## STATED EXERCISE
Return the listing below verbatim. Pictures do not belong in the copy.

## DATA BLOCK
-- START --
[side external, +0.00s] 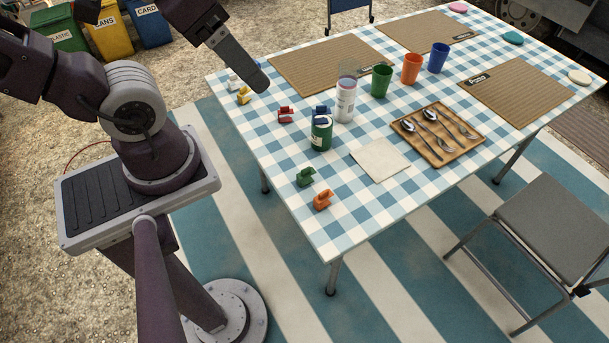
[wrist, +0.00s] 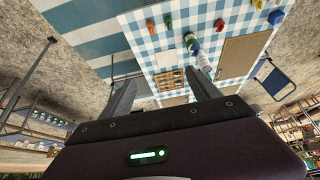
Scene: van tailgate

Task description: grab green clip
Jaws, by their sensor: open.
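The green clip (side external: 305,178) sits on the checked tablecloth near the table's left front edge, beside an orange clip (side external: 322,200). In the wrist view the green clip (wrist: 168,20) is small, near the top, with the orange clip (wrist: 150,25) to its left. My gripper (side external: 260,84) is above the table's far left end, well away from the green clip. In the wrist view its two fingers (wrist: 162,78) are spread apart with nothing held between them.
A red clip (side external: 286,115) and yellow clip (side external: 243,96) lie farther left. A napkin (side external: 380,159) and cutlery tray (side external: 449,151) lie right.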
-- END --
## SOLUTION FOR THIS EXERCISE
[side external, +0.00s] 
[wrist, +0.00s] 
Scene: van tailgate

Task description: grab green clip
Jaws, by their sensor: open.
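The green clip (side external: 305,178) sits on the checked tablecloth near the table's left front edge, beside an orange clip (side external: 322,200). In the wrist view the green clip (wrist: 168,20) is small, near the top, with the orange clip (wrist: 150,25) to its left. My gripper (side external: 260,84) is above the table's far left end, well away from the green clip. In the wrist view its two fingers (wrist: 162,78) are spread apart with nothing held between them.
A red clip (side external: 286,115) and yellow clip (side external: 243,96) lie farther left. A napkin (side external: 380,159) and cutlery tray (side external: 449,151) lie right.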

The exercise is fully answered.